## Provided material
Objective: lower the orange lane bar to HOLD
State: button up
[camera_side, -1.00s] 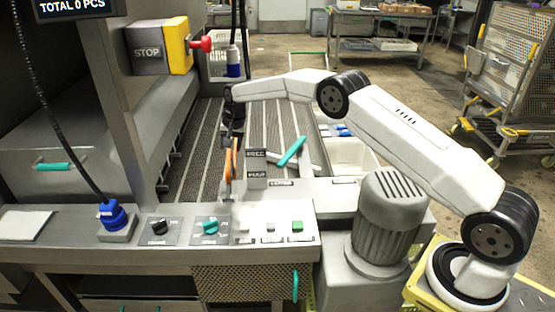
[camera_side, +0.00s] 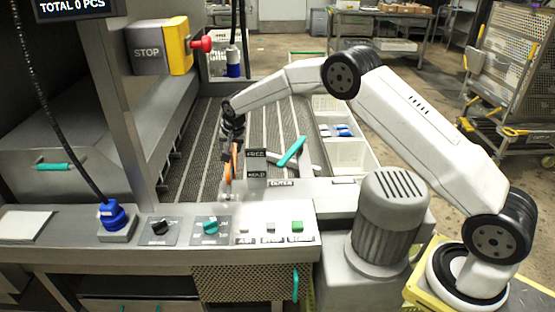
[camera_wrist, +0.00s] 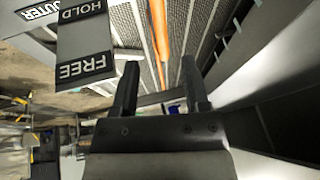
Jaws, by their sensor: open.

## Prompt
Repeat the listing in full and exactly. Leave any pictures out.

## Full output
Objective: lower the orange lane bar to HOLD
State: button up
[camera_side, -1.00s] 
[camera_side, +0.00s] 
[camera_wrist, +0.00s] 
Jaws, by their sensor: open.

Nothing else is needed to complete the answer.